An example phase is as follows:

phase ConstantFolding {
    uid = CF,
    gate = isConstantFoldingEnabled,

    actions {
        constantFoldOperators;
    }
};

Cycles

In some cases, actions in a phase need to be repeated until a fixed point is reached. A fixed point is a point where performing the actions does not alter the AST in any way. So action(AST) == AST. For these cases, cycles can be used. Cycles are phases except the actions are repeated until a fixed point is reached or the maximum number of cycles is reached.
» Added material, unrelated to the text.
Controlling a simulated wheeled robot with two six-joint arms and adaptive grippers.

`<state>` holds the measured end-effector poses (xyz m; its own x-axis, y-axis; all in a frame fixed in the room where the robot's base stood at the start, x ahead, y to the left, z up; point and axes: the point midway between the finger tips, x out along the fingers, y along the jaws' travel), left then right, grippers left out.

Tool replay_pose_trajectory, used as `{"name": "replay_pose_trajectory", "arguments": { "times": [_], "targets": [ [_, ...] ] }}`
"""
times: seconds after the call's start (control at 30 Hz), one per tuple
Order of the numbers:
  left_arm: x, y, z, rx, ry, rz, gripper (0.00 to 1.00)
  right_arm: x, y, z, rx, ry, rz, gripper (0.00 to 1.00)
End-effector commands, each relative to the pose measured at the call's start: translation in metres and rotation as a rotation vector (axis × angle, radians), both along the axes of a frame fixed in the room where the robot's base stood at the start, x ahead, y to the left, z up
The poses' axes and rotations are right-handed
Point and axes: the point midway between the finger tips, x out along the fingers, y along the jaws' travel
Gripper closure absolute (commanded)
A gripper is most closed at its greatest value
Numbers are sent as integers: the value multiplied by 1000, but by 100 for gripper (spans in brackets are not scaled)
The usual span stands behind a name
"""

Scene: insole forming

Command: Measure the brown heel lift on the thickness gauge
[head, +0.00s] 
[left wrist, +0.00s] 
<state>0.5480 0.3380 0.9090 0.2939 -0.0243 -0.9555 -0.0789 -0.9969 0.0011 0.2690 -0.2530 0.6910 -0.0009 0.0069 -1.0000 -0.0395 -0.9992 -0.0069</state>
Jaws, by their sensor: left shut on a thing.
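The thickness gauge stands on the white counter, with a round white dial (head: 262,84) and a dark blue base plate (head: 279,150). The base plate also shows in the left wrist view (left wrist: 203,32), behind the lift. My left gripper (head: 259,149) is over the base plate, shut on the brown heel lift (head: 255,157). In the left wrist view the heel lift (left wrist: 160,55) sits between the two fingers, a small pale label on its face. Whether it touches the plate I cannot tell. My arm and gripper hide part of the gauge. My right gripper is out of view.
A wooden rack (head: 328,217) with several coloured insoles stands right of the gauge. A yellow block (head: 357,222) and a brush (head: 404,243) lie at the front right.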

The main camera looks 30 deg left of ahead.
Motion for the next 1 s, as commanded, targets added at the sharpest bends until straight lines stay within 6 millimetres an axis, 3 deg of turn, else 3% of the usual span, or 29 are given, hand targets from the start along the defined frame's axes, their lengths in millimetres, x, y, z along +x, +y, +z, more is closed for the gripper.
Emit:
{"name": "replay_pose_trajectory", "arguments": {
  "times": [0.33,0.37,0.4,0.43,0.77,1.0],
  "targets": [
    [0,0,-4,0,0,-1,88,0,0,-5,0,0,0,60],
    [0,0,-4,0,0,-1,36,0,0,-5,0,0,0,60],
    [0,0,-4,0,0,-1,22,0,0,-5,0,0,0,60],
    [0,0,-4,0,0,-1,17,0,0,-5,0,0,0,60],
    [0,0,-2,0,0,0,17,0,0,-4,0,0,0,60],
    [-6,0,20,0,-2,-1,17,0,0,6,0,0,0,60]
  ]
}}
A cycle is defined as follows:

cycle <name> {
    [info = <string>,]
    [uid = <identifier>,]

    actions {
        <action>;
    }
};

Fixed-point detection

The cycles use fixed-point detection to stop a cycle. Fixed point detection is done by calling the ‘CCNcycleNotify()’ function. This function notifies the phase driver that a change is made and a fixed point is not reached. So, the programmer is responsible for signalling a change. However, in some cases, one change leads to a new one, which leads back to the original change, and so on. This way you have an ongoing effect and a fixed-point is never reached. Therefore, a maximum cycle can be specified to prevent this from getting out of control.

Combining primitives

Now it is possible to define the common structure of your compiler using the defined primitives. A valid CoCoNut program is a combination of these primitives, with 1 root node, 1 start phase and all top-level primitives are ended by a ‘;’. There is no scope or namespace in CoCoNut and it is not required to define something before referencing it.